The data import process supports a variety of data sources with user defined syntax, and allows the specification of attribute meta-data, including data type and format.
Generalization hierarchies can be created for quasi-identifier and sensitive attributes in interval, ordinal and mask form. Hierarchies can be created with software assistance or imported from CSV files.
The anonymization process is parameterized in the privacy and utility sub-panels. The privacy sub-panel allows the selection of one or more privacy models. For applicable privacy models, population and financial data can also be specified. The utility sub-panel allows the selection of a utility measure. For applicable utility measures, a variety of related parameters can be configured (e.g. suppression, generalization, aggregation, monotonicity and precomputation).

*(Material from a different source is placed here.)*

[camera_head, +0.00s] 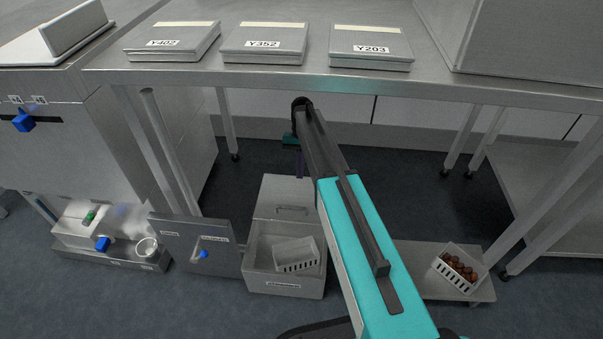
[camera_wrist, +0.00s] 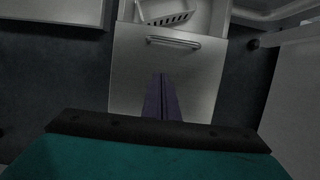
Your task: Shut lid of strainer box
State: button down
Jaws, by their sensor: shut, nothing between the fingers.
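The strainer box (camera_head: 284,283) is a grey metal box on the floor below the table. Its lid (camera_head: 285,192) stands open at the far side, with a bar handle on its face. A white slotted basket (camera_head: 296,255) sits inside the box. In the wrist view the lid (camera_wrist: 200,80) lies across the middle, its handle (camera_wrist: 173,41) toward the box opening. My gripper (camera_head: 300,172) is over the far part of the lid, and its purple fingers (camera_wrist: 162,80) are shut and empty. I cannot tell whether they touch the lid.
A steel table (camera_head: 270,79) with three labelled flat boxes stands above. A panel with a blue knob (camera_head: 203,254) stands left of the strainer box. A low shelf (camera_head: 415,258) at right holds a basket of brown dates (camera_head: 459,267). Dark floor lies behind the lid.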

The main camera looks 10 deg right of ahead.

Exploration of the solution space
During the de-identification process, ARX constructs a search space consisting of a set of transformations that can be applied to the datasets. This search space is then characterized based on the given privacy models and utility measure. This perspective allows users to browse the solution candidates identified by ARX and to select interesting transformations for further analysis.
Analysis of data utility
The utility analysis perspective is used to assess the suitability of a specific transformation for a given usage scenario. To this end, input and transformed data are displayed side by side with attribute specific univariate and bivariate statistics and machine learning metrics. A variety of graphical and numerical representations are displayed to aid interpretation.
Configurable logistic regression is to classify data for statistical and machine learning analysis.
The utility analysis perspective also provides an interface for local recoding, which is used to enhance the utility of the global transformation by reassessing outliers.
Analysis of risks
In this perspective, various metrics reflecting privacy risks are presented. Metrics implemented by ARX include re-identification risks for the prosecutor, journalist and marketer attacker models as well as estimates of population uniqueness, which can be calculated using different statistical models. Moreover, the perspective also provides access to a method for detecting attributes which must be modified or altered when de-identifying data in compliance with the Safe Harbor method of the US Health Insurance Portability and Accountability Act (HIPAA identifiers) and a method for finding potential quasi-identifiers.
ARX aims to provide a high degree of interoperability with other software systems. Generalization hierarchies and data sets can be imported from and exported to files containing character separated values (CSV). Moreover, ARX is able to import data from other sources, including MS Excel spreadsheets and relational database systems, such as MS SQL, DB2, MySQL or PostgreSQL.
The data import wizard also supports the renaming, removing and reordering of columns. During data import, data types are automatically detected and data cleansing may be performed. This means that values that do not conform to the specified data type will be replaced with null values, which are handled correctly by all methods implemented in ARX.
To promote cross platform analysis, all tabular data created by ARX can be exported, via context menus, into CSV formatted files.